The system came out of work Orange Silicon Valley did in collaboration with Liqid.

Source: Liqid

“They brought in some of our equipment and started testing it for specific use cases that they're looking at for their end customers … around AI and GPUs…, doing things like putting intelligent GPU out in the cloud and at the edge,” Puri said.

At its inception, the LQD8360 began as “a very small sandbox” that grew larger, he said. “And what they said is they’d like a very large sandbox so that they can tune some of their AI algorithms to see the maximum performance they could get. And we told them, ‘Hey, if you're looking for a sandbox that can deliver that, we'll compose one for you.”

Liqid and Dell worked on tweaking the PowerEdge BIOS to support multiple GPUs.
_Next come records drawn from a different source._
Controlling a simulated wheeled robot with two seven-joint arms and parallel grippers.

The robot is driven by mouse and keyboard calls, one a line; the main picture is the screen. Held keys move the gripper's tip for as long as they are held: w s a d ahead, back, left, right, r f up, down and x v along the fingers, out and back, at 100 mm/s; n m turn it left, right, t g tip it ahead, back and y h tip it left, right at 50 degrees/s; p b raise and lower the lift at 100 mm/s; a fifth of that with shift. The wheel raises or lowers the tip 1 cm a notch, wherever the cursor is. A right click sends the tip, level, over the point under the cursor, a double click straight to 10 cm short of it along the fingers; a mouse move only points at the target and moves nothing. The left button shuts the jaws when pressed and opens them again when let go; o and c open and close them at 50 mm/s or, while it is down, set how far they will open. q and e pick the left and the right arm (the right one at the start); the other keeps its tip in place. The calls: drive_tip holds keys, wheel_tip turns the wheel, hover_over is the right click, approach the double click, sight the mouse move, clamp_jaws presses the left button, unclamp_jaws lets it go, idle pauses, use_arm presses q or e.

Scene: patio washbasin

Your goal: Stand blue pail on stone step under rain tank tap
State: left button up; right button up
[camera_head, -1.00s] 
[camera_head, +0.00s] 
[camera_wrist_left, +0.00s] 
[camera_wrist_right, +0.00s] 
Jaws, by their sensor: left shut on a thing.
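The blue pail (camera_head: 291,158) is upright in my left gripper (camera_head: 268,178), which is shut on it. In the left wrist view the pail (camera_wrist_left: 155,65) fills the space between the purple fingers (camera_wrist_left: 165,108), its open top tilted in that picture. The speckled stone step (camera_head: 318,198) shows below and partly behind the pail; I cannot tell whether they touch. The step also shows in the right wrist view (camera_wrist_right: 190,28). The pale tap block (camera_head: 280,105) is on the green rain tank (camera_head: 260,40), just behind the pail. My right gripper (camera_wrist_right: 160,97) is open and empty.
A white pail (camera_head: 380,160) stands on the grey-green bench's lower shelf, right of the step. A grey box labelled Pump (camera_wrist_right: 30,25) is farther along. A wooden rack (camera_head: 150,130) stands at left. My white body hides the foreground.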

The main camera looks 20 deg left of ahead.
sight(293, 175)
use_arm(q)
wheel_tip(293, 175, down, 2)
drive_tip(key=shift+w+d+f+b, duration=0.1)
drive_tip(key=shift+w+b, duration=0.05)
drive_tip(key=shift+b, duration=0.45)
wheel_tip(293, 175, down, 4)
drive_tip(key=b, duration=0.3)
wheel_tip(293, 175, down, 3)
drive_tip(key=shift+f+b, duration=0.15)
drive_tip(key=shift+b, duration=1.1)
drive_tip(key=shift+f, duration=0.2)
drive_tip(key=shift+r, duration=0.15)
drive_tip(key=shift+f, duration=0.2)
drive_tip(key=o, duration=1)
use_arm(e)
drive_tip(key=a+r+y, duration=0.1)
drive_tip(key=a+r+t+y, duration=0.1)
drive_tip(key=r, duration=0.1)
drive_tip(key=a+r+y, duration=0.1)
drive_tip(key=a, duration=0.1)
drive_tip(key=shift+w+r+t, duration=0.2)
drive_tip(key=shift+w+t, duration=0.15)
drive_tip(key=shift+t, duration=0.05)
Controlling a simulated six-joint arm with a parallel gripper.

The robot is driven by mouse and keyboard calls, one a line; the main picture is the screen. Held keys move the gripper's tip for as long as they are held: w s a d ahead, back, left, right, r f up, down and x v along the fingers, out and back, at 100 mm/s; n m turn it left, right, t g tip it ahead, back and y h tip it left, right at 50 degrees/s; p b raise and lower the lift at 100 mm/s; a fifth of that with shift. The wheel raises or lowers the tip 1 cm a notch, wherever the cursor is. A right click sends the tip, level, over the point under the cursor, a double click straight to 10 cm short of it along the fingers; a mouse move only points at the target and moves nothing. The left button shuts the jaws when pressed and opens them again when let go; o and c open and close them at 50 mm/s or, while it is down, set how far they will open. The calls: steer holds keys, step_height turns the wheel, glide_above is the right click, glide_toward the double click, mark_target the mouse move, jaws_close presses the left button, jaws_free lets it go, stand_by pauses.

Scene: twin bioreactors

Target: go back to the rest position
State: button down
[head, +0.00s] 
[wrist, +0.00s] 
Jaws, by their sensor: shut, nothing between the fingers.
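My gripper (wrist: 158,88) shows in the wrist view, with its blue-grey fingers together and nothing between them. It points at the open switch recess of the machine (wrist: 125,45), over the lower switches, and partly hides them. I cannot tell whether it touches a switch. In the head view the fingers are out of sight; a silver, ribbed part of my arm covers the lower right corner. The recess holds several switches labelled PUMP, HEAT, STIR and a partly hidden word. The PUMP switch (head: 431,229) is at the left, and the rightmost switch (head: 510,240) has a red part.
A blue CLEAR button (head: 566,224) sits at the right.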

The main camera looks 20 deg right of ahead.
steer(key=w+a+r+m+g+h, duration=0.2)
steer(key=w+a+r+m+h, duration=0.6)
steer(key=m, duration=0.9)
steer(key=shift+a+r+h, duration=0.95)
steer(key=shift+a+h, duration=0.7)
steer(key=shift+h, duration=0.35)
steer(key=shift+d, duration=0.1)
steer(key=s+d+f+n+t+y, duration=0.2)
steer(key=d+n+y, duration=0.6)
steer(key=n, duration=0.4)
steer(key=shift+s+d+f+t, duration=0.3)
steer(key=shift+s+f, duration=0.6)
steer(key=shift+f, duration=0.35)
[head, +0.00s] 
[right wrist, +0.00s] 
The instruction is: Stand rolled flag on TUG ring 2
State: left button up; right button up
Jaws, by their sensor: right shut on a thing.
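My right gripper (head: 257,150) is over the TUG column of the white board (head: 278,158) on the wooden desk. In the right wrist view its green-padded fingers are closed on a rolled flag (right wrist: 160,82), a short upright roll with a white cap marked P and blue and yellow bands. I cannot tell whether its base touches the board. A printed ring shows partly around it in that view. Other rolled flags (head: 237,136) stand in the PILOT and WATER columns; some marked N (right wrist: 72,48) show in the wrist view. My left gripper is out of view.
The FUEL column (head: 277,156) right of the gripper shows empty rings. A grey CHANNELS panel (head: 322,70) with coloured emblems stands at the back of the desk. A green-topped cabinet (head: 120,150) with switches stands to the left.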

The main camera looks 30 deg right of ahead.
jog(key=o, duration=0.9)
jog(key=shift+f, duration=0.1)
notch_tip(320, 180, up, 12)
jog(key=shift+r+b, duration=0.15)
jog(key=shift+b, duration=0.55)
“Think about it – in a 1-U pizza box Dell never had a reason to support 20 GPUs in that BIOS, because you couldn't put more than one, right? So we worked with Dell and we got the BIOS to be able to recognize dozens of GPUs. And then we went back to Orange … to work with their AI engineers to tune things like CUDA, like Tensor, to tune applications, like ResNet to see how much performance we can get out of it.”

The tweaking has continued, and Puri told us that as of this week, Orange squeezed another 5 percent of performance out of the system.